In some models, all operations to different locations are relaxed. A read or write may be reordered with respect to a different read or write in a different location. The ''weak ordering'' may be classified under this category and two types of release consistency models (RCsc and RCpc) also come under this model. Three commercial architectures are also proposed under this category of relaxation: the Digital Alpha, SPARC V9 relaxed memory order (RMO), and IBM PowerPC models. 

These three commercial architectures exhibit explicit fence instructions as their safety nets. The Alpha model provides two types of fence instructions, ''memory barrier'' (MB) and ''write memory barrier'' (WMB). The MB operation can be used to maintain program order of any memory operation before the MB with a memory operation after the barrier. Similarly, the WMB maintains program order only among writes. The SPARC V9 RMO model provides a MEMBAR instruction which can be customised to order previous reads and writes with respect to future read and write operations. There is no need for using read-modify-writes to achieve this order because the MEMBAR instruction can be used to order a write with respect to a succeeding read. The PowerPC model uses a single fence instruction called the SYNC instruction. It is similar to the MB instruction, but with a little exception that reads can occur out of program order even if a SYNC is placed between two reads to the same location. This model also differs from Alpha and RMO in terms of atomicity. It allows a write to be seen earlier than a read's completion. A combination of read modify write operations may be required to make an illusion of write atomicity.

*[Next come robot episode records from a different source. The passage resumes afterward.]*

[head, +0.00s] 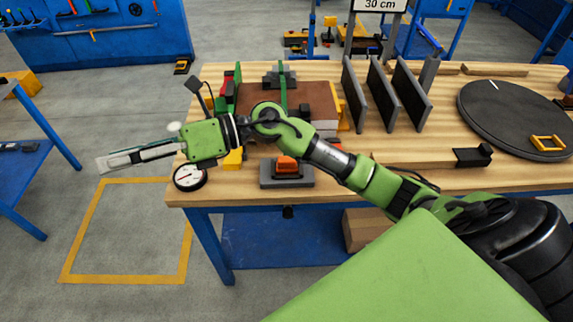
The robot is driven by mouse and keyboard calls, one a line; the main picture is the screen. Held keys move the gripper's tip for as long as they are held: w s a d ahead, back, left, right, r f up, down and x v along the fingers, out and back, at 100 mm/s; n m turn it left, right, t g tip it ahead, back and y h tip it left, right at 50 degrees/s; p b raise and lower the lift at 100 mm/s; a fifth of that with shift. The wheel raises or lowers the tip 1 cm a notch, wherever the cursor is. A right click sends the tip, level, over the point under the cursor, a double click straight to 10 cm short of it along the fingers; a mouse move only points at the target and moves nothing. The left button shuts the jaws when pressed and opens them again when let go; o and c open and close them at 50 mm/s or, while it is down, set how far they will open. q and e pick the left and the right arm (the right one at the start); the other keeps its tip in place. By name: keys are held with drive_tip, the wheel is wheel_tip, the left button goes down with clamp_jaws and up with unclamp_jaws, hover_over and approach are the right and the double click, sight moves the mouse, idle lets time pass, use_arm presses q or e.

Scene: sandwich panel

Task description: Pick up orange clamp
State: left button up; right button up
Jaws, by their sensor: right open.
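An orange piece (288,164), which looks like the orange clamp, sits on a grey block (287,181) near the front edge of the wooden workbench (390,180). My right arm reaches across the bench from the right, passing behind and right of this piece. My right gripper (108,161) is open and empty, pointing left beyond the bench's left edge, over the floor and well left of the orange piece. My left gripper is not in view.
A dial gauge (189,177) stands at the bench's front left corner. A brown panel (325,95) with clamps around it lies behind my arm. Upright dark plates (383,90) and a black disc (500,110) with a yellow frame (548,143) are to the right.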

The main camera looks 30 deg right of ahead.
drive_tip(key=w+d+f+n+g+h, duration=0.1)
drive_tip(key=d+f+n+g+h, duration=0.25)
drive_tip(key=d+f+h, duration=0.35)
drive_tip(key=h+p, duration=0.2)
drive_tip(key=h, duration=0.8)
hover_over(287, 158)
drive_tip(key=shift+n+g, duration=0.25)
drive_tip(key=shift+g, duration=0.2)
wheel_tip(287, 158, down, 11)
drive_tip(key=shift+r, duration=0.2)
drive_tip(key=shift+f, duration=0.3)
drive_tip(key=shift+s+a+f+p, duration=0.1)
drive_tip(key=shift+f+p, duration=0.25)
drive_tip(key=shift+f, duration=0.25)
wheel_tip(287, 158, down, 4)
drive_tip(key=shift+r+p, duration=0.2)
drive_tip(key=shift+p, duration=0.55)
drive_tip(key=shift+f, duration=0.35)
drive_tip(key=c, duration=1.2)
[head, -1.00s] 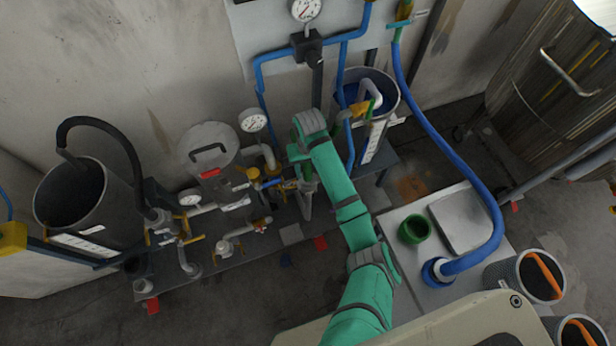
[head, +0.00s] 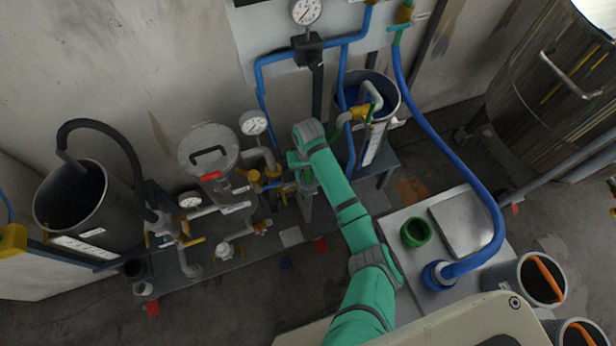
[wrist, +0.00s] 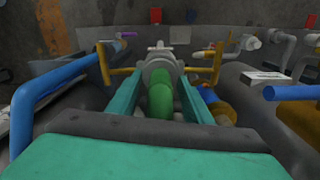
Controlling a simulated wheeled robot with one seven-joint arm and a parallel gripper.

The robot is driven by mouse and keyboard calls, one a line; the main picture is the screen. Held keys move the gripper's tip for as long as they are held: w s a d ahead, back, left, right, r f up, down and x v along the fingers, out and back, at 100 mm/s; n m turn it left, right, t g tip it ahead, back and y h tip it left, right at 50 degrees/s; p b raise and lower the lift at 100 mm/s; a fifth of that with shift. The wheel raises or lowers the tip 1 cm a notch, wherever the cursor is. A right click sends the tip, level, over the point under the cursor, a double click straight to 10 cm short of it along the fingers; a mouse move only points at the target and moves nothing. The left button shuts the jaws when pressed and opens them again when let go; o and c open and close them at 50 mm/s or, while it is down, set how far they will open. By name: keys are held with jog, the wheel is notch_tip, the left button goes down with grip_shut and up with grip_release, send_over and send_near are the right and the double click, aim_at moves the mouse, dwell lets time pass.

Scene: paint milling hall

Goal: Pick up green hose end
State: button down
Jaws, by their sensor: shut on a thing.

RMO and PowerPC allow reordering of reads to the same location. These models violate sequential order in examples A and B. An additional relaxation allowed in these models is that memory operations following a read operation can be overlapped and reordered with respect to the read. Alpha and RMO allow a read to return the value of another processor's early write. From a programmer's perspective these models must maintain the illusion of write atomicity even though they allow the processor to read its own write early.